INPUT MATERIAL:
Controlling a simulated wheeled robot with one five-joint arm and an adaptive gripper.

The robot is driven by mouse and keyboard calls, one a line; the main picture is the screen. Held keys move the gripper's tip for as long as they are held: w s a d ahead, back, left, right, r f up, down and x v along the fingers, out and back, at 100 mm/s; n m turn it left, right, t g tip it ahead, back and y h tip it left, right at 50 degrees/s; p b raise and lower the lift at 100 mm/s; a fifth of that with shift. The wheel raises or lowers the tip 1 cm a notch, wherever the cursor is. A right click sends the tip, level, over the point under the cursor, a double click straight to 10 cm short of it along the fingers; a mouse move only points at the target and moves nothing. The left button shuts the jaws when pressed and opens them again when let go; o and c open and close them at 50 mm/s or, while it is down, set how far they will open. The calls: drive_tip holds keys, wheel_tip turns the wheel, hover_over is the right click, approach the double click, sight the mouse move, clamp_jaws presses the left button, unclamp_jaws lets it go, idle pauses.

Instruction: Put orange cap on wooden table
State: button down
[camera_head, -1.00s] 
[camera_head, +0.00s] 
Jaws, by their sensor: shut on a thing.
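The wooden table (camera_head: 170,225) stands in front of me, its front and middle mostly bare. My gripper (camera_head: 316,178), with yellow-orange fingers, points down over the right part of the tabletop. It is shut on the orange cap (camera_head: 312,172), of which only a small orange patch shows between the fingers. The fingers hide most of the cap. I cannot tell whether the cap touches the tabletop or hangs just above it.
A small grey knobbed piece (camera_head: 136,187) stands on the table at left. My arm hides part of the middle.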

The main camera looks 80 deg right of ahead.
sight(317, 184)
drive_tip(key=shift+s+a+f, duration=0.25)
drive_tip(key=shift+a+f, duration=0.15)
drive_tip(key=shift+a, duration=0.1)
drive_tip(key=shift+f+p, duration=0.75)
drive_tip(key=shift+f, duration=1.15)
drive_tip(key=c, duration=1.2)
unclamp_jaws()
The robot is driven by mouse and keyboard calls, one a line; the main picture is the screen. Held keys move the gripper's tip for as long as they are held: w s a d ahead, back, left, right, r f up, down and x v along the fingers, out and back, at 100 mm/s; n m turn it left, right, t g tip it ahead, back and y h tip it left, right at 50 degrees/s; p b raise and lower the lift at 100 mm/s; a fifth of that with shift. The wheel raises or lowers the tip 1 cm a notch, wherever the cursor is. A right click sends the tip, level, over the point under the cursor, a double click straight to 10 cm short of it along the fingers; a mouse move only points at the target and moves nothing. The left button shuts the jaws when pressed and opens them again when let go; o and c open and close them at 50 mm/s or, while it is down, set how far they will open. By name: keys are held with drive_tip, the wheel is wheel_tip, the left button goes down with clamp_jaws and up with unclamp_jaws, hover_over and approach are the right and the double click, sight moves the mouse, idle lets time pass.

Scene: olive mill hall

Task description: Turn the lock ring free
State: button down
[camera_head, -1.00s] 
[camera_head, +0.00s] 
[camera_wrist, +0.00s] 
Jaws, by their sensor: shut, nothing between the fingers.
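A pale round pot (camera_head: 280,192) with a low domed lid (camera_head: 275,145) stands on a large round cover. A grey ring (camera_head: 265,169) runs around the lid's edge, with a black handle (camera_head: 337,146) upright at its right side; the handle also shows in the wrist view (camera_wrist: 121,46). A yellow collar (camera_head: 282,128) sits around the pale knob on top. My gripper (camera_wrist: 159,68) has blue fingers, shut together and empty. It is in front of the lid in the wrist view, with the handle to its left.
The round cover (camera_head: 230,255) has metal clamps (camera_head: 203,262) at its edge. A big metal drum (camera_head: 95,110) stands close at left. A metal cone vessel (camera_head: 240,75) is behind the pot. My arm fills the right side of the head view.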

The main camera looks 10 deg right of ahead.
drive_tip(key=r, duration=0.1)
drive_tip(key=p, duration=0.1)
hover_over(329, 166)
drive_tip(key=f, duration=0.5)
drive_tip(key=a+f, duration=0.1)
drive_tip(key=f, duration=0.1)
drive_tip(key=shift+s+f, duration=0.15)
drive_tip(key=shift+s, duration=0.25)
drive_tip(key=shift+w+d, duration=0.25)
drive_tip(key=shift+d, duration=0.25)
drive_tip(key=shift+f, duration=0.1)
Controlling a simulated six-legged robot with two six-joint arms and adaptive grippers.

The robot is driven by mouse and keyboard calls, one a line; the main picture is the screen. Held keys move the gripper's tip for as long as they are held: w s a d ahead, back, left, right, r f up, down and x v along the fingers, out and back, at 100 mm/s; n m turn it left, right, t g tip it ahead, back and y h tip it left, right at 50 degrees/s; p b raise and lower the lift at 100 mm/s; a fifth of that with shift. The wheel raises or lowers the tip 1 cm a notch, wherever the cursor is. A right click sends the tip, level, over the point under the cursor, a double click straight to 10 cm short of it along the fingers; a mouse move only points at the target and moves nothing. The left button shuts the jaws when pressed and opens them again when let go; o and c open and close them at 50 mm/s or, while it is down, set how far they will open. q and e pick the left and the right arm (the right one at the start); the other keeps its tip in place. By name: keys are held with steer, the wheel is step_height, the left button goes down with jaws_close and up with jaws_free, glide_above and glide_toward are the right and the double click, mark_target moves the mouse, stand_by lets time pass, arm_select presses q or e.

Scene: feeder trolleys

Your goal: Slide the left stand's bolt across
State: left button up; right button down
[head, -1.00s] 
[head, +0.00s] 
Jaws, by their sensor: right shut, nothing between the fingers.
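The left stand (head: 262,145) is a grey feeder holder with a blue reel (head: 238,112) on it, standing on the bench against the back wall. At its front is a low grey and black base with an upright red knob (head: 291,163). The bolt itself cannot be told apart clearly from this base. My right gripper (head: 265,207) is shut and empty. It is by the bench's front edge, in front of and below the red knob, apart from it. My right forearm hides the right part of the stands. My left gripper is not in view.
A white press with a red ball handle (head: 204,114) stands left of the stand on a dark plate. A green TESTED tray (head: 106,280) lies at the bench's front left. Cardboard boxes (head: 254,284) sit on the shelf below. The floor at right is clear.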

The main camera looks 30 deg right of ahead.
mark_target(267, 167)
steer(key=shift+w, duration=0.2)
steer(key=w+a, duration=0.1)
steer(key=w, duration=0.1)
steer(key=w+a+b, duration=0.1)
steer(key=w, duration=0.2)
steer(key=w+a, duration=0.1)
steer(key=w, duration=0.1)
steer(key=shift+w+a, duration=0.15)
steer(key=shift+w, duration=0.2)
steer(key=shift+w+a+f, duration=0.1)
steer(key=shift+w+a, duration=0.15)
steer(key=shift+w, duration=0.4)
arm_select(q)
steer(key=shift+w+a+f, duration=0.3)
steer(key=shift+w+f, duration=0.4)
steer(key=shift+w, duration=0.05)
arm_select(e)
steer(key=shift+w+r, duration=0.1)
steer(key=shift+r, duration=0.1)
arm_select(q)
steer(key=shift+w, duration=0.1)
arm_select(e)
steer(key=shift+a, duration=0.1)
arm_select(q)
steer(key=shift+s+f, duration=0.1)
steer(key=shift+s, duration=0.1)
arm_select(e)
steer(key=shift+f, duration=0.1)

* * *

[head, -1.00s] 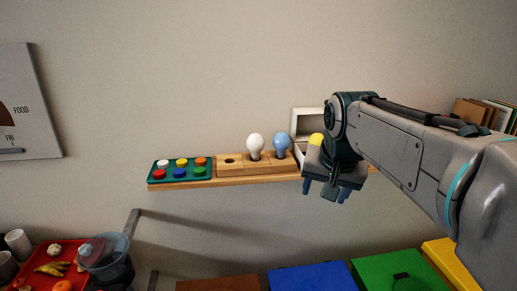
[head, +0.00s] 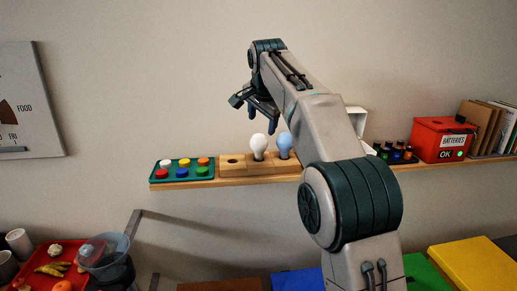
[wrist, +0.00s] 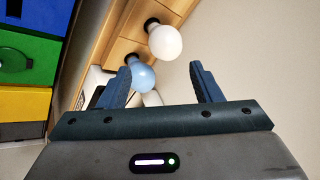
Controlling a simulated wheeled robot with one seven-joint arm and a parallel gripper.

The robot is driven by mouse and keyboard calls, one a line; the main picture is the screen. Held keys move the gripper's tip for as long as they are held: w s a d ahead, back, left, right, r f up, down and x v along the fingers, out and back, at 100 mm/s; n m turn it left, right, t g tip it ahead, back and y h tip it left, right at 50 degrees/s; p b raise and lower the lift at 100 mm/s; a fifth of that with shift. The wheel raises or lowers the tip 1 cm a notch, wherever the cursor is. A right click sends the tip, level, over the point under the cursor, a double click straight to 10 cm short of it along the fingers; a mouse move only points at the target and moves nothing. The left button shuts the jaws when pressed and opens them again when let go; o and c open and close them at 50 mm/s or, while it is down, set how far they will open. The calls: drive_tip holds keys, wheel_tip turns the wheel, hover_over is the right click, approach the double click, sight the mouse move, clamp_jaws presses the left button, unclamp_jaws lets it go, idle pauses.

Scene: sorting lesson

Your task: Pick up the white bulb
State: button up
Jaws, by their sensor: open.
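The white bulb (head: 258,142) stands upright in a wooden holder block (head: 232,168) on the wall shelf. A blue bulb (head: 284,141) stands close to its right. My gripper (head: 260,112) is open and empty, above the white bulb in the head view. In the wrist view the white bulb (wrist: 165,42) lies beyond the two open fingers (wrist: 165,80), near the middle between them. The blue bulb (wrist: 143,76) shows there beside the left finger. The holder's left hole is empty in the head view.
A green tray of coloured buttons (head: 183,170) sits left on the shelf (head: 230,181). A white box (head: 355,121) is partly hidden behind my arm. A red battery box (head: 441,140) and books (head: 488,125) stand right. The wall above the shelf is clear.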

TASK TO CARRY OUT: Nothing but the lines from the one with "Scene: sorting lesson" through the one with "State: button up" should be retyped; include both and keep them exact.

EXERCISE RESULT:
Scene: sorting lesson

Your task: Pick up the white bulb
State: button up

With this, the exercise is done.